[Do this]
For every line in the records that has the word "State", make a copy.

[Records to process]
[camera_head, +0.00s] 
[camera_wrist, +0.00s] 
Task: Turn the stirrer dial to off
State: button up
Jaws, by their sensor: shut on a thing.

...

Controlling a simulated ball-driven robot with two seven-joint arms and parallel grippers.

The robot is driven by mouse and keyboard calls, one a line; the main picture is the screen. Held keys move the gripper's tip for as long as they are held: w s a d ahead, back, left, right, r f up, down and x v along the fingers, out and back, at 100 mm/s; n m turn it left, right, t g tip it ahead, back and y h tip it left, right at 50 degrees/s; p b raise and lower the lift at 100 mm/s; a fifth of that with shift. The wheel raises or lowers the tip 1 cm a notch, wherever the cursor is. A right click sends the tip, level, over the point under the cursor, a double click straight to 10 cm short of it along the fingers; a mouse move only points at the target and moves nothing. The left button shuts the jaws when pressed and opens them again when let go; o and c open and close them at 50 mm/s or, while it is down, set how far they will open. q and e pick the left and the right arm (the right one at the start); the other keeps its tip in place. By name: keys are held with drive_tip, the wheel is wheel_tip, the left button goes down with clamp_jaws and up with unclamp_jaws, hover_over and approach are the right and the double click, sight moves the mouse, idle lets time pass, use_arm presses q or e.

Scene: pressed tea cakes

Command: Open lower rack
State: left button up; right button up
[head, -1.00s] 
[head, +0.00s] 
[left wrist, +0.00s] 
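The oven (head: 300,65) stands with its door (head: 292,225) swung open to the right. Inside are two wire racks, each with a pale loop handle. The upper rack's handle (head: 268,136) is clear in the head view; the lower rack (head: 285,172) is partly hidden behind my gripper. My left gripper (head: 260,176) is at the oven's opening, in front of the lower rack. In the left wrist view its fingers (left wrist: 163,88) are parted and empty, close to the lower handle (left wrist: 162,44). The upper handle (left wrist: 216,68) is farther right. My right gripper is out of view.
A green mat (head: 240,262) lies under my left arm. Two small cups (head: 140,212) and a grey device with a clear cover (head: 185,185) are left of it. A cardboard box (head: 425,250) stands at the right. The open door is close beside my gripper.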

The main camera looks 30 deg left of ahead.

[In response]
State: button up
State: left button up; right button up

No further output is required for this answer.